- **TASK INPUTS**:
◇ ◇ ◇ ◇

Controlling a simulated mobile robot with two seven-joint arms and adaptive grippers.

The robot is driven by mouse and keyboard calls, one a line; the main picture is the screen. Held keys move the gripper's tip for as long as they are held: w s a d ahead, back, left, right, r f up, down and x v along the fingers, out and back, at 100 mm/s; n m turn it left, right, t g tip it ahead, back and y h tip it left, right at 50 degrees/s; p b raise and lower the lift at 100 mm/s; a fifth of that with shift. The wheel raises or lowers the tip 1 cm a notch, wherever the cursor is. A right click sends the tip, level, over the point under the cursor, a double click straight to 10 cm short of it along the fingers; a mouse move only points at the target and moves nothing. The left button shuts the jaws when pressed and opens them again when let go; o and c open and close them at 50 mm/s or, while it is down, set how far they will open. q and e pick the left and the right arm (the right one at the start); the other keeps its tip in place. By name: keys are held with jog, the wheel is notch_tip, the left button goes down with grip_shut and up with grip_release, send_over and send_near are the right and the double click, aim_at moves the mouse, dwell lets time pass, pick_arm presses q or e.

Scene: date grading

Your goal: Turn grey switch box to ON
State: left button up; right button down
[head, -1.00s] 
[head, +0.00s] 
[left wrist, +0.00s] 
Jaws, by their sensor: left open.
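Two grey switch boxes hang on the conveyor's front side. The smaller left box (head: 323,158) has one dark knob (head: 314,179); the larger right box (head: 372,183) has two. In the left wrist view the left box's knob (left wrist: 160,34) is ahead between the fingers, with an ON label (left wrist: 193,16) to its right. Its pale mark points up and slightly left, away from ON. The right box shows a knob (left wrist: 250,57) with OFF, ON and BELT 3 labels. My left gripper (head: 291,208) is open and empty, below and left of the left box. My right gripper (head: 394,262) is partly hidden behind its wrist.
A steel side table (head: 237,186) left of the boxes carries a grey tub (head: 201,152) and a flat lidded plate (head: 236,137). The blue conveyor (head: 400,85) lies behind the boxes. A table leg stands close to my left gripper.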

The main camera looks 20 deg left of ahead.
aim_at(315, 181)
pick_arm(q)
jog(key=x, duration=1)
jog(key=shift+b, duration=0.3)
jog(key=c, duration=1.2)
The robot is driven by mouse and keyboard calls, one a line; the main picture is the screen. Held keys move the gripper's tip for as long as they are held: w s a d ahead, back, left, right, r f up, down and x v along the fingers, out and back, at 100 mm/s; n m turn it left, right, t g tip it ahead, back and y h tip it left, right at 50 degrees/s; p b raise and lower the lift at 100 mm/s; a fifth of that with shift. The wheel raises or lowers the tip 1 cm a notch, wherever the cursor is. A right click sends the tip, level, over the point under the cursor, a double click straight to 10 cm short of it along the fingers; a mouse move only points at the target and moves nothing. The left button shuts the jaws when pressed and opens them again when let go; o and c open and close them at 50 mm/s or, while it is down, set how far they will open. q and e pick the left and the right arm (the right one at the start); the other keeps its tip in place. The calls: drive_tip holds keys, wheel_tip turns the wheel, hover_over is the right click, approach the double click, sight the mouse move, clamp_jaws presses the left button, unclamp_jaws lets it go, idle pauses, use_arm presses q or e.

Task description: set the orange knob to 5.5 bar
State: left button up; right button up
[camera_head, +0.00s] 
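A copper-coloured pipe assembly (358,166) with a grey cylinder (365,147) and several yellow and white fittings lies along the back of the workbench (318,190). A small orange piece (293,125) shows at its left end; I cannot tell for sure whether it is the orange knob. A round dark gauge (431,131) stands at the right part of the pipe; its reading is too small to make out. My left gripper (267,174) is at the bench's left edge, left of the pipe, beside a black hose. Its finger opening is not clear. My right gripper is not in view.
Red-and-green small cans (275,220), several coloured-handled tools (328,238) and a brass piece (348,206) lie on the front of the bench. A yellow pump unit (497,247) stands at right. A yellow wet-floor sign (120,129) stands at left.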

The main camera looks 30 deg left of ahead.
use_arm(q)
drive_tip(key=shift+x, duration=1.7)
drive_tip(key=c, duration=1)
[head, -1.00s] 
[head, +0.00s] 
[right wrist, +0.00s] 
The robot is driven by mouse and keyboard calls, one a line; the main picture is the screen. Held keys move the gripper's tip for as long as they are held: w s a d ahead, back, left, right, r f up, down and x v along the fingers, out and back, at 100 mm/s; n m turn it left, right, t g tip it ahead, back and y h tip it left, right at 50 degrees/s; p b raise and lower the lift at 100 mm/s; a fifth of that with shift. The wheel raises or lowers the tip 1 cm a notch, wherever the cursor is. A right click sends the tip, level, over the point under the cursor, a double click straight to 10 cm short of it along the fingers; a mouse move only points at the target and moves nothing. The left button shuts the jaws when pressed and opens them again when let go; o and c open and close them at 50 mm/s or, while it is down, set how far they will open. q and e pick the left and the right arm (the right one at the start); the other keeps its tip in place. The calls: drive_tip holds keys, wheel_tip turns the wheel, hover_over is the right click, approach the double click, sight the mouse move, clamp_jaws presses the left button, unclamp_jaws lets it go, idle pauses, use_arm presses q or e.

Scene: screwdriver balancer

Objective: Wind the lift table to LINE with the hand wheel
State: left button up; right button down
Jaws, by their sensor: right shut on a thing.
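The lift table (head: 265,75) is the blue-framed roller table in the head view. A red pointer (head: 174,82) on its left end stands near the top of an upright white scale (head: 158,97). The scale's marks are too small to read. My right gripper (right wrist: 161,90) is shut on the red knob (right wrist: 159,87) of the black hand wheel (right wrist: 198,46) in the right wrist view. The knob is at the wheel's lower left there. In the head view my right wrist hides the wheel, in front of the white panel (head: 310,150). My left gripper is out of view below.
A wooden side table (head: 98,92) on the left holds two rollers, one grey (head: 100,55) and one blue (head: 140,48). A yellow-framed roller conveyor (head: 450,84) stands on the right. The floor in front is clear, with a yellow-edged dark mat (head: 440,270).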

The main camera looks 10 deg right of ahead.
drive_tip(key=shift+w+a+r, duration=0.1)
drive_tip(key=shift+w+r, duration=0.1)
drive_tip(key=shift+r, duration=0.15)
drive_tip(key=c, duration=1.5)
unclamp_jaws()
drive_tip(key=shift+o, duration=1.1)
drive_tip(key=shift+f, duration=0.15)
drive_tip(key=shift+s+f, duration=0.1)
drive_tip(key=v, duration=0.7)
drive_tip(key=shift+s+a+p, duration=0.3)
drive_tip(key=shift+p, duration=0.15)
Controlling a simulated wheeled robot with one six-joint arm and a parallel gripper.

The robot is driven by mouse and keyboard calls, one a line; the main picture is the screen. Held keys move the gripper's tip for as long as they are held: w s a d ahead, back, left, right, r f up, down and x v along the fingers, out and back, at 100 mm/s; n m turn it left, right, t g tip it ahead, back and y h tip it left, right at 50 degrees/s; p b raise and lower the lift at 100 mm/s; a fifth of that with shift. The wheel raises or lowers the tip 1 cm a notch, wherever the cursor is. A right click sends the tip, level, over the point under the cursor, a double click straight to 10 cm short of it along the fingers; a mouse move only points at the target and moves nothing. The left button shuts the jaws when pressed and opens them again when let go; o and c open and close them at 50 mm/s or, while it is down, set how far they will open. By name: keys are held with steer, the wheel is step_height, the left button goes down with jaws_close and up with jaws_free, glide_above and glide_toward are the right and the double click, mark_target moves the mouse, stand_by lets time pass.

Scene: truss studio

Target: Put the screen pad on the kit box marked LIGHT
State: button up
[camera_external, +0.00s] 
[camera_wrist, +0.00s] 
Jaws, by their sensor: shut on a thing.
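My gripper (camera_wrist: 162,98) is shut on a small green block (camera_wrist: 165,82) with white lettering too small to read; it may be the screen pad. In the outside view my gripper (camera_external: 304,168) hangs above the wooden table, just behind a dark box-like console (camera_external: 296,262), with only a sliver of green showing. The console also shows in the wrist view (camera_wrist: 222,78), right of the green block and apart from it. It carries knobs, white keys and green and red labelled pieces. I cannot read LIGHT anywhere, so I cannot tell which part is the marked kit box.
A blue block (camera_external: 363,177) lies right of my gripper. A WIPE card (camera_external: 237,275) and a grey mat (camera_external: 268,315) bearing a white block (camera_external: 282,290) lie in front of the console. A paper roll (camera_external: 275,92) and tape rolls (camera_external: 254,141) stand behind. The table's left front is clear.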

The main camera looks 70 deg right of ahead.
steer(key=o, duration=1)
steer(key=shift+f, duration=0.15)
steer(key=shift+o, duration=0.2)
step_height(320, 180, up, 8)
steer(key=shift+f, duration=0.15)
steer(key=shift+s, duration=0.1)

◇ ◇ ◇ ◇

- **DO THIS**:
From the listing above, pick out each line where the word "State" appears.

- **RESULT FOR THIS TASK**:
State: left button up; right button down
State: left button up; right button up
State: left button up; right button down
State: button up

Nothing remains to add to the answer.